**EXERCISE INPUTS**

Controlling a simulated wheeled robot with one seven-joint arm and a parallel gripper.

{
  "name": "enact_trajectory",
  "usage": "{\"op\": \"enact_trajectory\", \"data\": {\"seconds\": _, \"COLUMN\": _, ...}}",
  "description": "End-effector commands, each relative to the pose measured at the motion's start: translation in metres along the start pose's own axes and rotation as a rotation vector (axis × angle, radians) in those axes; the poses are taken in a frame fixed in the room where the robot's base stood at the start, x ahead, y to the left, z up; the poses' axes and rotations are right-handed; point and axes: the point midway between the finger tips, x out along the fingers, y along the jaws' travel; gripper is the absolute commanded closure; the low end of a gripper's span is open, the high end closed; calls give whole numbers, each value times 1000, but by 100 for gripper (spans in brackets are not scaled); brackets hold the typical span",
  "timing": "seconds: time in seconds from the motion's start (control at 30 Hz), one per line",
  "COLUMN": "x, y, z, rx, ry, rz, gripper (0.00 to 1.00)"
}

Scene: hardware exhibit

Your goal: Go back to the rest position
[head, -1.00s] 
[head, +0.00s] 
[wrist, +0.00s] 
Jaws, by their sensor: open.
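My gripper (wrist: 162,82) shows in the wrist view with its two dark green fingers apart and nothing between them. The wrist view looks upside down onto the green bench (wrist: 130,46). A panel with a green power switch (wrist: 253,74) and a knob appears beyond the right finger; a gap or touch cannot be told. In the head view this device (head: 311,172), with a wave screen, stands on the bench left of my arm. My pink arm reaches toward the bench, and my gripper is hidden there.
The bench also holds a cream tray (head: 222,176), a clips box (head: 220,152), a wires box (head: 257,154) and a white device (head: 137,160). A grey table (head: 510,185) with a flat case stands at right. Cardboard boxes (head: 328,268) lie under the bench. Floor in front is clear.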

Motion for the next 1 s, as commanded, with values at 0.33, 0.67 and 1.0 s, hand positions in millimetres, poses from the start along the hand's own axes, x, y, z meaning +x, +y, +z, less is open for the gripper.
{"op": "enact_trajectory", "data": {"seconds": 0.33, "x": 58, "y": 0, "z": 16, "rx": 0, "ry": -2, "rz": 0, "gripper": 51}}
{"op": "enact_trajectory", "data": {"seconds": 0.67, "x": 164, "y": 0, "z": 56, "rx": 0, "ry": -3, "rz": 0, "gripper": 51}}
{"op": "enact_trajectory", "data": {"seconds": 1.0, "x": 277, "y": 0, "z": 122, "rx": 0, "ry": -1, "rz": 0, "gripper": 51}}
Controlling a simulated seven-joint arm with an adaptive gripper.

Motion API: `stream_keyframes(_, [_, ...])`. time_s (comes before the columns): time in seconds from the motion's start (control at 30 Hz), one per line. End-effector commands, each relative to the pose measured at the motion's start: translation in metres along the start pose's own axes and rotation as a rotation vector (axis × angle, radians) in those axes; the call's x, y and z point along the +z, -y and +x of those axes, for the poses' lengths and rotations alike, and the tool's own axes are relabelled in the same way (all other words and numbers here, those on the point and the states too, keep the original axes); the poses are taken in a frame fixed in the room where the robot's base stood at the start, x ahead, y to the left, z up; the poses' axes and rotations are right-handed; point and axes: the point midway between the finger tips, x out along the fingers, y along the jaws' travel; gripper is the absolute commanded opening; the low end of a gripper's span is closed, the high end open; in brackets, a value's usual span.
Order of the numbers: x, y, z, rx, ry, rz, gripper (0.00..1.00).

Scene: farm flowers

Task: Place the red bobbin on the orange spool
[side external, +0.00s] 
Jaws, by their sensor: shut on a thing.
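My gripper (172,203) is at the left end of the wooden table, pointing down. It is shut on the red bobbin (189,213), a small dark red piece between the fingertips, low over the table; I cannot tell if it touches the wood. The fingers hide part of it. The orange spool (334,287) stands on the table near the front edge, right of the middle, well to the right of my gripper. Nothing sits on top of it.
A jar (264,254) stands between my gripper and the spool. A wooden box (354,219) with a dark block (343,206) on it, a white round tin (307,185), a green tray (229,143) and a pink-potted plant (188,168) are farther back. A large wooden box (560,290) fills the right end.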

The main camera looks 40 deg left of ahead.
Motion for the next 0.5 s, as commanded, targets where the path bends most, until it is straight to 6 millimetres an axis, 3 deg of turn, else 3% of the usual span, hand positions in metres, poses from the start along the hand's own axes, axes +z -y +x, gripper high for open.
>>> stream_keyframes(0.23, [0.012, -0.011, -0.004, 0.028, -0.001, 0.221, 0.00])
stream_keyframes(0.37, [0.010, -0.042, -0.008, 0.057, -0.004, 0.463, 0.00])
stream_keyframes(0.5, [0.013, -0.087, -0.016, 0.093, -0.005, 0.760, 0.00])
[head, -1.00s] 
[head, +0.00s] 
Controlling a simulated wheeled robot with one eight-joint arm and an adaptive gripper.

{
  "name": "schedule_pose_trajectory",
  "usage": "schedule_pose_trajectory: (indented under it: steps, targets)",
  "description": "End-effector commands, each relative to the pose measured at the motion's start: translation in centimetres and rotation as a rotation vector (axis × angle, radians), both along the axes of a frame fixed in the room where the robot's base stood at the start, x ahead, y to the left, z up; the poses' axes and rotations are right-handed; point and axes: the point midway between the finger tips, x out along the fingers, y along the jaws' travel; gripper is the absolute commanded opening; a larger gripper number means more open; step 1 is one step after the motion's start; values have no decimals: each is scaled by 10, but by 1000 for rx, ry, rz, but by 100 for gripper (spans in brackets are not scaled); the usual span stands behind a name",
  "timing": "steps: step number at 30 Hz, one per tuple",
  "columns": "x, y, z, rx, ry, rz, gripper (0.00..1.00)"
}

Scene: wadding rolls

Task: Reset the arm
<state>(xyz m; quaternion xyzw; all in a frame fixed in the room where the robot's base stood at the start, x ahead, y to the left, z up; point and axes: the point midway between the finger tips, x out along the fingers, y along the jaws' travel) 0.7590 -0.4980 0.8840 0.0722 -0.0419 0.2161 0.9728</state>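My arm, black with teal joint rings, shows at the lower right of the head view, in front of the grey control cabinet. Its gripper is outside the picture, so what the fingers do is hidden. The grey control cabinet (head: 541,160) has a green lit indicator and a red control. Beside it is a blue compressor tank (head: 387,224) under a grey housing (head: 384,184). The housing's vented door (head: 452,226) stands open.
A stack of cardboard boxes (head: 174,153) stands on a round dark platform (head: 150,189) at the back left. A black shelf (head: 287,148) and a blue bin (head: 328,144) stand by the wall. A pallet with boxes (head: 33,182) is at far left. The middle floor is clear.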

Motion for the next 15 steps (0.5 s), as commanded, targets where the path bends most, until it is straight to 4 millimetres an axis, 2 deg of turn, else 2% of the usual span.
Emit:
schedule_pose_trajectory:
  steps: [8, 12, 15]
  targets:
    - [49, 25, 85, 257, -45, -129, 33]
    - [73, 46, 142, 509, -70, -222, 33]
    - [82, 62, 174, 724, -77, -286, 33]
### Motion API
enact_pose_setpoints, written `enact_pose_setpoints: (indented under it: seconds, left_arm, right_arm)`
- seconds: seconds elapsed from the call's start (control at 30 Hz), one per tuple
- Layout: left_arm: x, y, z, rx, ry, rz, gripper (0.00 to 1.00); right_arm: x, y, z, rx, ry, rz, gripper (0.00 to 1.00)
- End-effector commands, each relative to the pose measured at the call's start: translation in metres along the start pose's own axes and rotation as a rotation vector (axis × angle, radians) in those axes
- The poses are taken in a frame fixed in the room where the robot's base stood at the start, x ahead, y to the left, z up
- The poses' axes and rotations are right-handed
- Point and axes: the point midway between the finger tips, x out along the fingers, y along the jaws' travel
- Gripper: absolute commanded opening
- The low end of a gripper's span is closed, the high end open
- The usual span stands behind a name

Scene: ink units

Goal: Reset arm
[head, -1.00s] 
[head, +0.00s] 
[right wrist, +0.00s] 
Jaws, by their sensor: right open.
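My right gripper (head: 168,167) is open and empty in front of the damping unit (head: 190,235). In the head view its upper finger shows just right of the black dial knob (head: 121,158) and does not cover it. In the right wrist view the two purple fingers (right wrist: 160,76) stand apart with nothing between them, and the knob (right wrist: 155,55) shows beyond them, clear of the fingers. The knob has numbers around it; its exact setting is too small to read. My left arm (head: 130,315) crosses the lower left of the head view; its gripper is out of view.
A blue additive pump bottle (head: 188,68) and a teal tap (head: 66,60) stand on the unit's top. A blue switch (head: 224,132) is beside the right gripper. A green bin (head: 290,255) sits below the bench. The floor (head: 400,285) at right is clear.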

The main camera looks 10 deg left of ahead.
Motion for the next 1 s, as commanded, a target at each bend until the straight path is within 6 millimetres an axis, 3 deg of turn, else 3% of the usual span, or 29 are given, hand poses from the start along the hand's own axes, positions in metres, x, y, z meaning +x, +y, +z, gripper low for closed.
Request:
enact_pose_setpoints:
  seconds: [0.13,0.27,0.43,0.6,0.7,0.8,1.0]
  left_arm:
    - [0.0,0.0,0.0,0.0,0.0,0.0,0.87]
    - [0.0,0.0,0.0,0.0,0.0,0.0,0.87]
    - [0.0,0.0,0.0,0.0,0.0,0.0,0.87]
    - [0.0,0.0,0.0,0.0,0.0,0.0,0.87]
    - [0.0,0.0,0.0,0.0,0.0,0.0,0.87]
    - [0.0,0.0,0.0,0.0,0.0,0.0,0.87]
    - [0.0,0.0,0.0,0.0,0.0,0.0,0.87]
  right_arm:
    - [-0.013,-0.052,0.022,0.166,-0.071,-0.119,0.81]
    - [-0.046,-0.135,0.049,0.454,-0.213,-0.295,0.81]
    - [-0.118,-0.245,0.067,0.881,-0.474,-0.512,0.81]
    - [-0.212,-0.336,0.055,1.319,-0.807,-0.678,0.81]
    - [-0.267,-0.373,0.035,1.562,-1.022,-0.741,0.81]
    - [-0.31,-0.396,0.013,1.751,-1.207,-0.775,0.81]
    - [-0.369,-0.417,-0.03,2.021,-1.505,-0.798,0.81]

**GIVEN PROBLEM**
Count the lines of these entries that hold the string "adaptive", and give only that number.

**RESPONSE TO THIS TASK**
2